A 5-pillar approach to modern data management
Manish Limaye
Pillar #1: Data platform
The data platform pillar comprises tools, frameworks and processing and hosting technologies that enable an organization to process large volumes of data, both in batch and streaming modes. Organizations must decide on their hosting provider, whether it be an on-prem setup, cloud solutions like AWS, GCP, Azure or specialized data platform providers such as Snowflake and Databricks. They must also select the data processing frameworks — such as Spark, Beam or SQL-based processing — and choose tools for ML.
Based on business needs and the nature of the data, raw vs structured, organizations should determine whether to set up a data warehouse, a Lakehouse or consider a data fabric technology. The choice of vendors should align with the broader cloud or on-premises strategy. For example, if a company has chosen AWS as its preferred cloud provider and is committed to primarily operating within AWS, it makes sense to utilize the AWS data platform. Similarly, there is a case for Snowflake, Cloudera or other platforms, depending on the company’s overarching technology strategy.

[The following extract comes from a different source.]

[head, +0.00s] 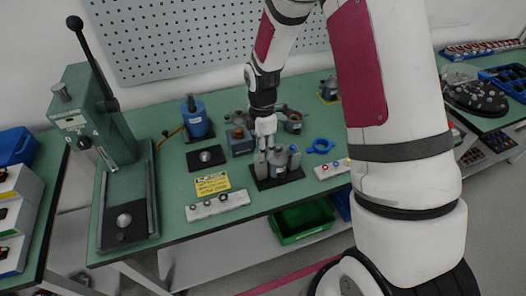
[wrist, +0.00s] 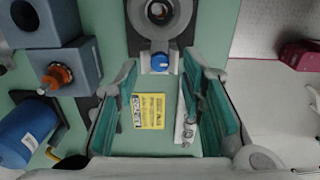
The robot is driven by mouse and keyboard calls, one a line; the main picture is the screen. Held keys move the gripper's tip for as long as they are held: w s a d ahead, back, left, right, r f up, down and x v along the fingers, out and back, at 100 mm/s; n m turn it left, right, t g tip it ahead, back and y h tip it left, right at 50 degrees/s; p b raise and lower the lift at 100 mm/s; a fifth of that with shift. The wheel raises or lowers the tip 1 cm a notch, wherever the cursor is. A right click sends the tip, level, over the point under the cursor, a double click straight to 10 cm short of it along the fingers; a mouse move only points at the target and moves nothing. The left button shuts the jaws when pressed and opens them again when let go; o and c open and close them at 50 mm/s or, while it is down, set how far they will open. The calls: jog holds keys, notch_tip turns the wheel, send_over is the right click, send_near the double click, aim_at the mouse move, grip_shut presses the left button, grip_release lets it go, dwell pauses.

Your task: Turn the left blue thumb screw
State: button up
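A blue thumb screw (wrist: 159,62) shows in the wrist view at the near side of a grey round stator fixture (wrist: 160,18). The fixture also shows in the head view (head: 281,163), on a black base plate on the green table. My gripper (wrist: 161,75) is open, with its teal finger pads to the left and right of the screw. A gap shows on both sides, and I see no contact. In the head view my gripper (head: 268,158) points down at the fixture and partly hides it.
A yellow label (head: 212,184) and a white button strip (head: 217,205) lie left of the fixture. A blue motor (head: 196,118) and a grey block (head: 240,140) stand behind. A blue ring (head: 320,146) lies to the right. A tall green press (head: 100,140) stands far left.

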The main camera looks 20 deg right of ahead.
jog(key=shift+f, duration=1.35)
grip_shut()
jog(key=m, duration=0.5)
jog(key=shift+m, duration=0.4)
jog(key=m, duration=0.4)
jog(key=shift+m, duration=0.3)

However, I am not in favor of assembling numerous tools in pursuit of the elusive “best of breed” dream, as integrating these tools is excessively time-consuming, and technology evolves too rapidly for DIY integration to keep up. Furthermore, generally speaking, data should not be split across multiple databases on different cloud providers to achieve cloud neutrality. Not my original quote, but a cardinal sin of cloud-native data architecture is copying data from one location to another. That’s free money given to cloud providers and creates significant issues in end-to-end value generation.